■ TASK TO COMPLETE
Go through the listing below and list every line with "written".

-=-=-

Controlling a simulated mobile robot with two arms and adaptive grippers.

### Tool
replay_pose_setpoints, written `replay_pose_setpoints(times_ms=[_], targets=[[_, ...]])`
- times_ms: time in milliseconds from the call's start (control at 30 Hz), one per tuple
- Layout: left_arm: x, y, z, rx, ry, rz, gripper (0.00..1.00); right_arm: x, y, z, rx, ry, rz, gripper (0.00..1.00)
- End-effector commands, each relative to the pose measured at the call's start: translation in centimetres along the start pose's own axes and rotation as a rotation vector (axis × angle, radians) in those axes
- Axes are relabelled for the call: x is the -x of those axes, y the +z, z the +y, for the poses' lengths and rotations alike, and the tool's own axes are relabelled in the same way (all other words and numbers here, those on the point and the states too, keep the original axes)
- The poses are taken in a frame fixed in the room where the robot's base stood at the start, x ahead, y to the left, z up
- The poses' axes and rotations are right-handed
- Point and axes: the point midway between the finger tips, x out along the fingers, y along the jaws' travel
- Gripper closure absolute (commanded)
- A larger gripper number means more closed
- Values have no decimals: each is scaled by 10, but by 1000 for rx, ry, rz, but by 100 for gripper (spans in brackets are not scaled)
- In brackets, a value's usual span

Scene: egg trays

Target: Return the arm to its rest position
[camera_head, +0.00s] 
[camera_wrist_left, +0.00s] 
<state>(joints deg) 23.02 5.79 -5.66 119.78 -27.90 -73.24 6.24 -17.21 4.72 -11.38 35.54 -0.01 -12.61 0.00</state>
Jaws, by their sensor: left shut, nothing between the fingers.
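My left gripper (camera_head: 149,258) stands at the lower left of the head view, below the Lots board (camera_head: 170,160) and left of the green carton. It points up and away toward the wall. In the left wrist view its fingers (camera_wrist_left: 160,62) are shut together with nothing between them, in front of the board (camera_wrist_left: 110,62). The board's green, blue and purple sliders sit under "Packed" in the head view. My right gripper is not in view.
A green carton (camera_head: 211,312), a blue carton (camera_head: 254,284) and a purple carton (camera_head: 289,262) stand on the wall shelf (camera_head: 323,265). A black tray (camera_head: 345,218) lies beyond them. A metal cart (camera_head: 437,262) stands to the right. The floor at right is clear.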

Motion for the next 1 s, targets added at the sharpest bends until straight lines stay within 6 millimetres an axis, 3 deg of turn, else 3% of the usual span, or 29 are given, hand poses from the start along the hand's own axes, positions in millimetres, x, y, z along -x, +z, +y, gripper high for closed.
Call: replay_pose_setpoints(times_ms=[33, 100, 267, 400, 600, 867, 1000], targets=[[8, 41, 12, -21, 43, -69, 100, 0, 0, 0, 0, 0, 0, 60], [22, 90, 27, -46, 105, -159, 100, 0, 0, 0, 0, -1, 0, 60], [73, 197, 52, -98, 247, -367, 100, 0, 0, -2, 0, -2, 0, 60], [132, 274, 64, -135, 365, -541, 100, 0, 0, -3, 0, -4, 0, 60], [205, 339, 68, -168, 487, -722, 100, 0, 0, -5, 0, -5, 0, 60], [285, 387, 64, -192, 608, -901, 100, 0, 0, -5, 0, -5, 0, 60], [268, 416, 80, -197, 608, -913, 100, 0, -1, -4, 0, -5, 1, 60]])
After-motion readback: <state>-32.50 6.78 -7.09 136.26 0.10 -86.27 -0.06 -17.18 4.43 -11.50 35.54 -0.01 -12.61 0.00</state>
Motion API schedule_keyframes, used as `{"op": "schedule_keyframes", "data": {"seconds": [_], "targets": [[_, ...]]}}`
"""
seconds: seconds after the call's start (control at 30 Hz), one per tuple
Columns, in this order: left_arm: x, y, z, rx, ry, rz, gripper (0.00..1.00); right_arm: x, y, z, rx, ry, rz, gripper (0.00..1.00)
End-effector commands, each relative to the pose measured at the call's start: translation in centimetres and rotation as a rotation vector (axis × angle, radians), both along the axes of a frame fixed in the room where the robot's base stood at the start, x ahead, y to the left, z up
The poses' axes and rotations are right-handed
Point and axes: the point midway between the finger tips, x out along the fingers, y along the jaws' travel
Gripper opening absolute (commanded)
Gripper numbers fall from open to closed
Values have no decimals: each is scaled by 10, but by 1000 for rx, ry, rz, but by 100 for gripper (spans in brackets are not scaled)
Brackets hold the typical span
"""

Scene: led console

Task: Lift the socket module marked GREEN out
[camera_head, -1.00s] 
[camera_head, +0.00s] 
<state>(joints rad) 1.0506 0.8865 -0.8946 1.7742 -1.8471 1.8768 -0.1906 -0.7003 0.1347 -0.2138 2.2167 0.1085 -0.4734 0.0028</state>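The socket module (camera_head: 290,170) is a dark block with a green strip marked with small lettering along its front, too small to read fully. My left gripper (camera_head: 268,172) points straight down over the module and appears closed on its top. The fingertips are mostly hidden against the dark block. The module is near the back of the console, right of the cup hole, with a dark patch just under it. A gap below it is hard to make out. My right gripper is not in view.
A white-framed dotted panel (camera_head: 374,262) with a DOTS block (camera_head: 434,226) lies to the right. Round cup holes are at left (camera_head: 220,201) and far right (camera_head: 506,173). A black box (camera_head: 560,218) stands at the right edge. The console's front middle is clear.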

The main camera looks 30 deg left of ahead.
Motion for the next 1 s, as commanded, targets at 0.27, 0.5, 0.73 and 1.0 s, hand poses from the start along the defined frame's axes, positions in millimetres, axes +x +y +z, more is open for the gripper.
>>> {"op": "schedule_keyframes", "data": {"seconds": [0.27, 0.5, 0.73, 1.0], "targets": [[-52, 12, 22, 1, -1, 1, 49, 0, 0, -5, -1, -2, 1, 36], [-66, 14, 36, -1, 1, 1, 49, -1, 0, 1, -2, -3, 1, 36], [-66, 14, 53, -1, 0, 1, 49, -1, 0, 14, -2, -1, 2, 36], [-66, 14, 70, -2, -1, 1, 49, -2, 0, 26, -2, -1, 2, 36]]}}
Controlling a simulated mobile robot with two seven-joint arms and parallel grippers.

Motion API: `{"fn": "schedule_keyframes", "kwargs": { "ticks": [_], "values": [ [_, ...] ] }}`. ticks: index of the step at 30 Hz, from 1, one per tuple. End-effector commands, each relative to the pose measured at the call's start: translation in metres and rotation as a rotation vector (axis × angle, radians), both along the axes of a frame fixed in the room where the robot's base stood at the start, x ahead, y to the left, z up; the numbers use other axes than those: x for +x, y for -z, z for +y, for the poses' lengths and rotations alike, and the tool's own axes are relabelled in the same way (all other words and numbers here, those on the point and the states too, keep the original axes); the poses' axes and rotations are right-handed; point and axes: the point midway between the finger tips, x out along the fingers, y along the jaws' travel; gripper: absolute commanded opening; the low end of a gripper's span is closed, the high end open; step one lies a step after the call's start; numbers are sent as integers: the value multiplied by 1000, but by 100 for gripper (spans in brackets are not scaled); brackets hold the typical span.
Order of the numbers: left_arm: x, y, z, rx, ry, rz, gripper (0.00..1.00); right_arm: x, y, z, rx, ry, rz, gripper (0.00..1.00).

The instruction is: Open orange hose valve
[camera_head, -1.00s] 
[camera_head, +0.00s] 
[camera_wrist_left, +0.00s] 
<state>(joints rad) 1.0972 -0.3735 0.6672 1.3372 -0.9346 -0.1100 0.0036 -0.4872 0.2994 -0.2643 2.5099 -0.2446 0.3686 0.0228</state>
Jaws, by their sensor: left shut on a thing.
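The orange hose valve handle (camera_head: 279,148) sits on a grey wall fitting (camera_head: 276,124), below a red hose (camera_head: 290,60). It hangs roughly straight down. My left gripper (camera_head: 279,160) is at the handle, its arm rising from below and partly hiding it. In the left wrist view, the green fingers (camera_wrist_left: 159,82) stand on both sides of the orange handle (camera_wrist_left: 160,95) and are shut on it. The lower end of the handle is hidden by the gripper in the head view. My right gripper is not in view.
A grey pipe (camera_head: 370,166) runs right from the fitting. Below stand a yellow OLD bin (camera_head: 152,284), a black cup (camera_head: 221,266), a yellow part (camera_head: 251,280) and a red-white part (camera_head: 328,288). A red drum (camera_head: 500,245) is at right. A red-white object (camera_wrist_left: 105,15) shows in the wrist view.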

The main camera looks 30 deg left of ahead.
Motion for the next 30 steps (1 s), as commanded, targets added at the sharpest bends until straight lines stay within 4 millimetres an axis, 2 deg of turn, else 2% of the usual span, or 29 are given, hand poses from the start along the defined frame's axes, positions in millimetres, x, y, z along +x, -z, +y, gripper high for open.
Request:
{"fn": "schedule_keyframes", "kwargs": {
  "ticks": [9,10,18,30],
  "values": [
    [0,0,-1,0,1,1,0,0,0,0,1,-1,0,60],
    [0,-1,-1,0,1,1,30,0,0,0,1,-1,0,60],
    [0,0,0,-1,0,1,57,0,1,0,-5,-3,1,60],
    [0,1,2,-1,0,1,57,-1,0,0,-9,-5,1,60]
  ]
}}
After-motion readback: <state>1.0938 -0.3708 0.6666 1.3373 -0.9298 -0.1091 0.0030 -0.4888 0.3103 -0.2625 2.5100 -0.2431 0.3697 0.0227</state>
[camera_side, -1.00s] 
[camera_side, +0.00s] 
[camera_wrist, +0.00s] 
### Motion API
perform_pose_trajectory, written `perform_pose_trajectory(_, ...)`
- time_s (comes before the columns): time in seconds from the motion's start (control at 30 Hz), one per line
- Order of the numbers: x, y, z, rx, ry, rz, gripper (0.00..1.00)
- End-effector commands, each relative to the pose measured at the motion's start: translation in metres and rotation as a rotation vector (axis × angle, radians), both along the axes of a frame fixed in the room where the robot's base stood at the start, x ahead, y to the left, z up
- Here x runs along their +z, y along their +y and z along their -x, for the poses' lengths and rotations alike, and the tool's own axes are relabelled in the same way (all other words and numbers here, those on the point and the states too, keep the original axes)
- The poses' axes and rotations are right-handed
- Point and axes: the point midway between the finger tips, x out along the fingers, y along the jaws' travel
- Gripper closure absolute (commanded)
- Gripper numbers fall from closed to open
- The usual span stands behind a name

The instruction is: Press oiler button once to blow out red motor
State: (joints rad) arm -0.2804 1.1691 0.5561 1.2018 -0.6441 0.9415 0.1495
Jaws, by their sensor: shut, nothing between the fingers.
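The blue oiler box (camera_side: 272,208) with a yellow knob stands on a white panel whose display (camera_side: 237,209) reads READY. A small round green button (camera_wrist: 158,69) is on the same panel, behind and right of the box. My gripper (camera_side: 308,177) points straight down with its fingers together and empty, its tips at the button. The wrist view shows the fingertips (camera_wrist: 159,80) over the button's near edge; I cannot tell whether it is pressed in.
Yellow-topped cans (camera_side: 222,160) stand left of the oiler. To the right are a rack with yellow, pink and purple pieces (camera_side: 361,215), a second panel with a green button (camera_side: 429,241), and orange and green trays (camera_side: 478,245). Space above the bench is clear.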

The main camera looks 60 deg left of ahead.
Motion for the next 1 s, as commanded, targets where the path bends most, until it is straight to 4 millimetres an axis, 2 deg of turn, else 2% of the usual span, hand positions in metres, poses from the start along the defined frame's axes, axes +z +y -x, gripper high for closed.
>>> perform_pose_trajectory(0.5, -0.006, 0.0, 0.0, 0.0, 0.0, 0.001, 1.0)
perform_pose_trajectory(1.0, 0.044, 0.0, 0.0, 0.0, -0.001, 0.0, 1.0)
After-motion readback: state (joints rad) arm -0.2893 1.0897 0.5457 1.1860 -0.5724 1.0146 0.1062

-=-=-

■ TASK RESPONSE
replay_pose_setpoints, written `replay_pose_setpoints(times_ms=[_], targets=[[_, ...]])`
perform_pose_trajectory, written `perform_pose_trajectory(_, ...)`

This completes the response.